Output the lines exactly, from the one where "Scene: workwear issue" appears through the one where "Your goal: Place" appears. Images are left out.

(Robot control records)
■ ■ ■ ■

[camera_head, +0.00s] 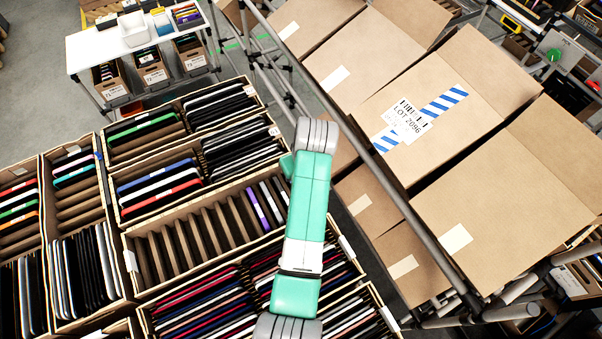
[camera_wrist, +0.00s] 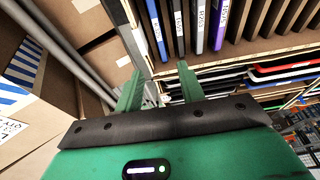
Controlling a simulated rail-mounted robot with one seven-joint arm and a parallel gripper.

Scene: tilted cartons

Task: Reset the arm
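My arm, green with grey joints, reaches over the cartons in the head view; my gripper is hidden there behind the arm or out of sight. In the wrist view my gripper (camera_wrist: 160,88) shows two green fingers spread apart with nothing held between them. It hangs near the edge of a carton with dividers (camera_wrist: 262,28), where several dark and purple cases (camera_wrist: 197,25) stand in slots. The same slotted carton (camera_head: 140,262) lies under and left of my arm in the head view.
Tilted closed cartons (camera_head: 490,231) rest on a rack with a grey metal rail (camera_head: 405,208) right of my arm. Cartons of thin cases (camera_head: 160,185) fill the left side. A white table (camera_head: 105,52) with bins stands at the back left. Grey floor (camera_head: 32,95) is open there.

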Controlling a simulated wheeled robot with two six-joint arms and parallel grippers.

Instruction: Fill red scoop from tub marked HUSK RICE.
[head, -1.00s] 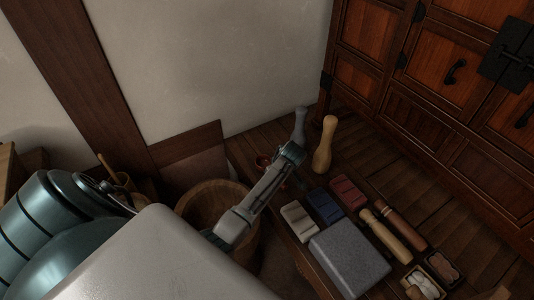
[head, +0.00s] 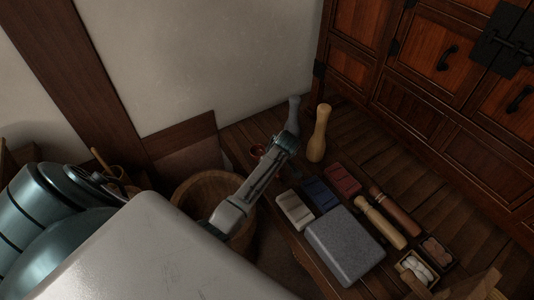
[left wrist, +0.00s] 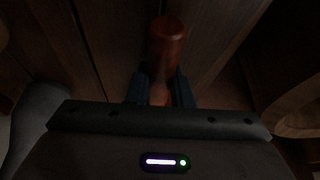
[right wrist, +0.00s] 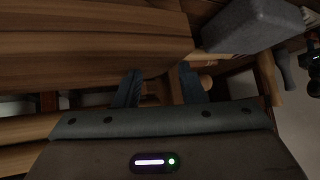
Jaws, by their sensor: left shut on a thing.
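My left gripper (left wrist: 160,92) is shut on a smooth red-brown rounded piece (left wrist: 167,45), which looks like part of the red scoop; its bowl cannot be made out. In the head view my left arm reaches past a round wooden tub (head: 185,190), and a small red thing (head: 257,149) shows beside the arm's end. A curved wooden rim (left wrist: 298,122) shows at the right of the left wrist view. No HUSK RICE marking is readable. My right gripper (right wrist: 160,88) is open, with no object clearly between its fingers; it is not made out in the head view.
A grey stone block (head: 345,245), pale, blue and red blocks, two wooden rollers and small boxes lie right of the arm. A blue-grey pestle-like piece (head: 293,114) and a tan one (head: 319,134) stand behind it. A dark wooden cabinet (head: 430,60) bounds the back right.

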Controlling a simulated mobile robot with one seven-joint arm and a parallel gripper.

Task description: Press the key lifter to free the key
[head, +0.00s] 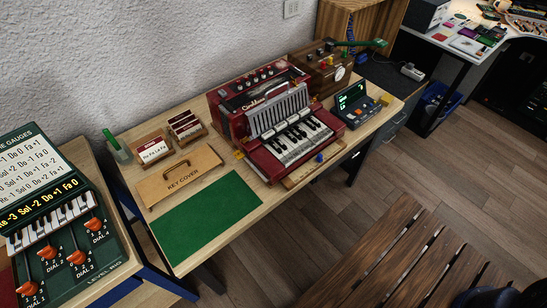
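A red accordion-like instrument (258,95) with a black and white keyboard (297,138) stands on the wooden table. A row of grey levers or bars (280,108) and a row of small white blocks run behind its keys. A small blue knob-like piece (319,157) is at the keyboard's front right, and a small yellow piece (239,154) is at its left. I cannot tell which part is the key lifter or whether a key is stuck. A wooden board marked KEY COVER (180,180) lies left of the instrument. My gripper is not in view.
A green mat (208,222) lies bare at the table's front left. Card boxes (152,148) and a green holder (117,146) stand behind. A dark device with a green display (352,97) is right of the instrument. A dial panel (62,240) is far left. A slatted bench (390,255) stands in front.

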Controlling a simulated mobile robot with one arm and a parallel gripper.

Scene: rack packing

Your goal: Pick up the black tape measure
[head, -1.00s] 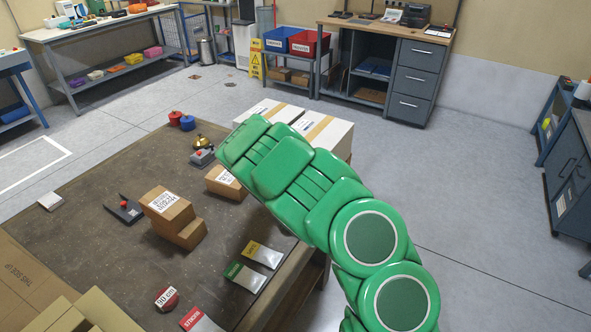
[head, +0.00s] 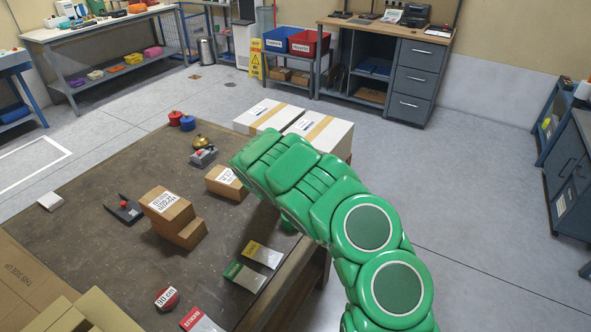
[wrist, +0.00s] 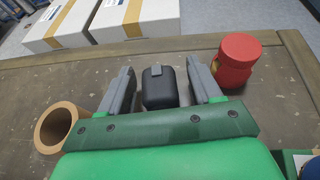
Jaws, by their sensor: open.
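The black tape measure (wrist: 159,92) shows in the wrist view, a small rounded black block with a grey tab on top. It lies between the two grey fingers of my gripper (wrist: 160,70), with a gap on each side. My gripper is open, and its green palm hides the near end of the tape measure. In the head view my green arm reaches over the right part of the table, and I cannot make out the tape measure or the fingers there.
In the wrist view a red cylinder (wrist: 236,60) stands close to the right finger, and a brown ring (wrist: 58,127) lies left of the left finger. White boxes (wrist: 132,18) stand beyond the table edge. On the table (head: 95,180) are cardboard boxes (head: 168,206) and bagged packets.

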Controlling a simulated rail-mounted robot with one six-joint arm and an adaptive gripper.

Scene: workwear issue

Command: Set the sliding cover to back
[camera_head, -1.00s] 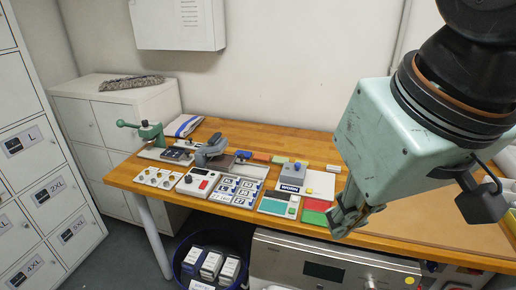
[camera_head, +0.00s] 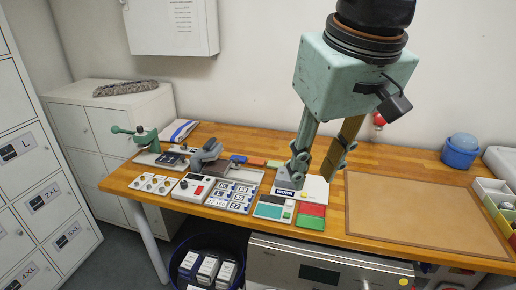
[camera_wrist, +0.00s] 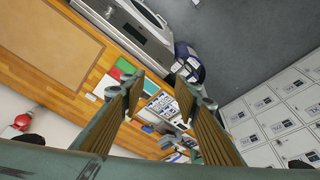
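In the wrist view my gripper (camera_wrist: 160,90) is also open and empty, with small bench items beyond the fingers.
Green and red pads (camera_head: 311,216) lie in front. A brown mat (camera_head: 420,212) is clear at right. A blue pot (camera_head: 461,150) stands behind.

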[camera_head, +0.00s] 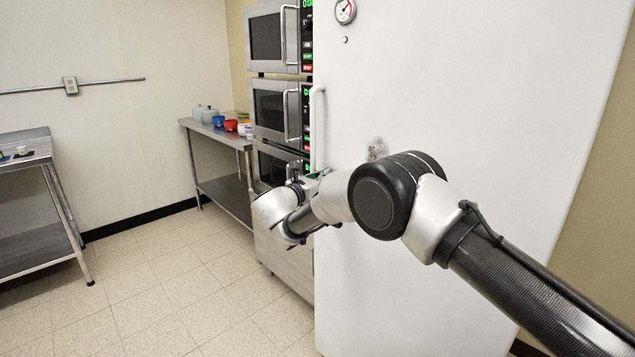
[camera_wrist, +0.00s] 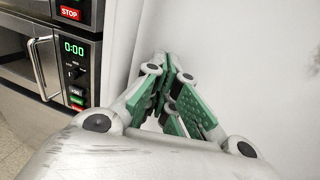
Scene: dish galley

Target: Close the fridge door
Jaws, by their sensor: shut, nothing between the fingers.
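The fridge door (camera_head: 470,110) is a large white panel filling the right half of the head view. It carries a round gauge near the top and a vertical white handle (camera_head: 318,125) along its left edge. I cannot tell how far the door stands from its frame. My gripper (camera_head: 314,175) is by the lower end of the handle, partly hidden by my wrist. In the wrist view my gripper (camera_wrist: 168,75) is shut and empty, its green-padded fingers together close to the white door surface (camera_wrist: 250,65). Whether they touch it is unclear.
A stack of microwaves (camera_head: 278,105) stands just left of the door. Behind it, a steel table (camera_head: 228,138) holds pots and colored bowls. Another steel table (camera_head: 25,170) is at far left. The tiled floor (camera_head: 150,290) is clear at the lower left.

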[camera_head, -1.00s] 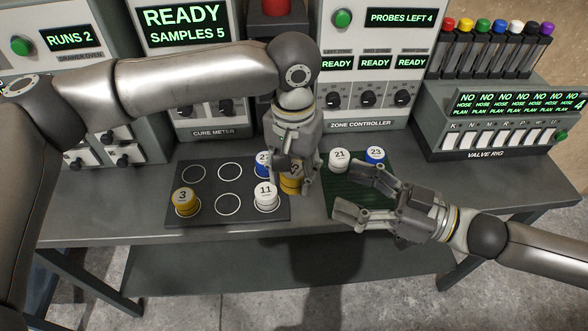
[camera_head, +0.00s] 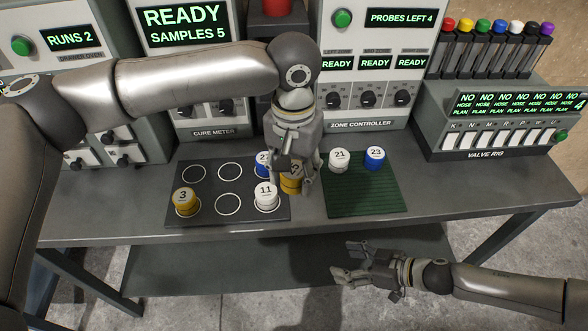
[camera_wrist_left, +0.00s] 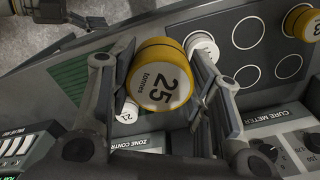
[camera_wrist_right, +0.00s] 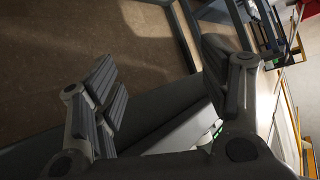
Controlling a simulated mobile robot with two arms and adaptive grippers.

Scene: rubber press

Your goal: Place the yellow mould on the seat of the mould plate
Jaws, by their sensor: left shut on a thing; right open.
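My left gripper (camera_head: 289,172) is shut on a yellow mould (camera_head: 291,184), which hangs between the right edge of the dark mould plate (camera_head: 208,222) and the green mat. The mould plate has ringed seats. Another yellow mould marked 3 (camera_head: 187,200) is at its front left, a white one marked 11 (camera_head: 265,195) at its front right. A blue one (camera_head: 262,159) behind that is partly hidden by my gripper. My right gripper (camera_head: 352,261) is open and empty in front of the table.
A green ribbed mat (camera_head: 362,197) holds a white piece 21 (camera_head: 340,160) and a blue piece 23 (camera_head: 375,158) at its back. The cure meter (camera_head: 212,128), zone controller (camera_head: 362,123) and valve rig (camera_head: 486,153) stand behind. Three seats on the plate look empty.

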■ ■ ■ ■

- [Output for this exercise]:
Scene: workwear issue

Command: Set the sliding cover to back
[camera_head, -1.00s] 
[camera_head, +0.00s] 
[camera_wrist, +0.00s] 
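In the wrist view my gripper (camera_wrist: 160,90) is also open and empty, with small bench items beyond the fingers.
Green and red pads (camera_head: 311,216) lie in front. A brown mat (camera_head: 420,212) is clear at right. A blue pot (camera_head: 461,150) stands behind.

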[camera_head, +0.00s] 
[camera_wrist, +0.00s] 
Scene: dish galley

Target: Close the fridge door
Jaws, by their sensor: shut, nothing between the fingers.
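The fridge door (camera_head: 470,110) is a large white panel filling the right half of the head view. It carries a round gauge near the top and a vertical white handle (camera_head: 318,125) along its left edge. I cannot tell how far the door stands from its frame. My gripper (camera_head: 314,175) is by the lower end of the handle, partly hidden by my wrist. In the wrist view my gripper (camera_wrist: 168,75) is shut and empty, its green-padded fingers together close to the white door surface (camera_wrist: 250,65). Whether they touch it is unclear.
A stack of microwaves (camera_head: 278,105) stands just left of the door. Behind it, a steel table (camera_head: 228,138) holds pots and colored bowls. Another steel table (camera_head: 25,170) is at far left. The tiled floor (camera_head: 150,290) is clear at the lower left.

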[camera_head, -1.00s] 
[camera_head, +0.00s] 
[camera_wrist_left, +0.00s] 
[camera_wrist_right, +0.00s] 
Controlling a simulated mobile robot with two arms and adaptive grippers.

Scene: rubber press

Your goal: Place the yellow mould on the seat of the mould plate

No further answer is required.